## BEGIN

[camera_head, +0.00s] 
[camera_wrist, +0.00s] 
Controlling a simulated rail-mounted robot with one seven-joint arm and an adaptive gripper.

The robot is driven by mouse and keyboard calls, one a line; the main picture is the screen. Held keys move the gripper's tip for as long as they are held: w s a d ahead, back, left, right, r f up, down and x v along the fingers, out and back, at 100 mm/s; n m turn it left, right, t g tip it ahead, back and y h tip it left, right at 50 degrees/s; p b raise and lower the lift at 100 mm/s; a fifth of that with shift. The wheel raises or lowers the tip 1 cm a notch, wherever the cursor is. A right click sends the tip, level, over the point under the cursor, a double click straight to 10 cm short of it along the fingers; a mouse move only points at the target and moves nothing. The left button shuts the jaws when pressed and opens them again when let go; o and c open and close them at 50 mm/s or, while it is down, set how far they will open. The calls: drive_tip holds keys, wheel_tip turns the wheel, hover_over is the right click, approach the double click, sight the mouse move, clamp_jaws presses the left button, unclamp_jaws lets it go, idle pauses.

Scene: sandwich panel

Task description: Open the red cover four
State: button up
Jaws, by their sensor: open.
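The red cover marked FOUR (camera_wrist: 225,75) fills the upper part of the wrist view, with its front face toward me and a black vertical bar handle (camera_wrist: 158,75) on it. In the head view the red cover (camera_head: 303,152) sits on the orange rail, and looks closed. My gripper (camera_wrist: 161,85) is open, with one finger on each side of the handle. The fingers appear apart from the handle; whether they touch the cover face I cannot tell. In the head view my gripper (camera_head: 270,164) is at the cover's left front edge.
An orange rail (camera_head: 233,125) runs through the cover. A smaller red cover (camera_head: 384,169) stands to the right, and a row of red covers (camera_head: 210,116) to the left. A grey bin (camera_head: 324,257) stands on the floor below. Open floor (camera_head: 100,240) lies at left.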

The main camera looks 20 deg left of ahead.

## END

* [AIM OF THE TASK]
Copy each line of the preceding data that contains the string "button".

* [CORRECT OUTPUT]
The robot is driven by mouse and keyboard calls, one a line; the main picture is the screen. Held keys move the gripper's tip for as long as they are held: w s a d ahead, back, left, right, r f up, down and x v along the fingers, out and back, at 100 mm/s; n m turn it left, right, t g tip it ahead, back and y h tip it left, right at 50 degrees/s; p b raise and lower the lift at 100 mm/s; a fifth of that with shift. The wheel raises or lowers the tip 1 cm a notch, wherever the cursor is. A right click sends the tip, level, over the point under the cursor, a double click straight to 10 cm short of it along the fingers; a mouse move only points at the target and moves nothing. The left button shuts the jaws when pressed and opens them again when let go; o and c open and close them at 50 mm/s or, while it is down, set how far they will open. The calls: drive_tip holds keys, wheel_tip turns the wheel, hover_over is the right click, approach the double click, sight the mouse move, clamp_jaws presses the left button, unclamp_jaws lets it go, idle pauses.
State: button up

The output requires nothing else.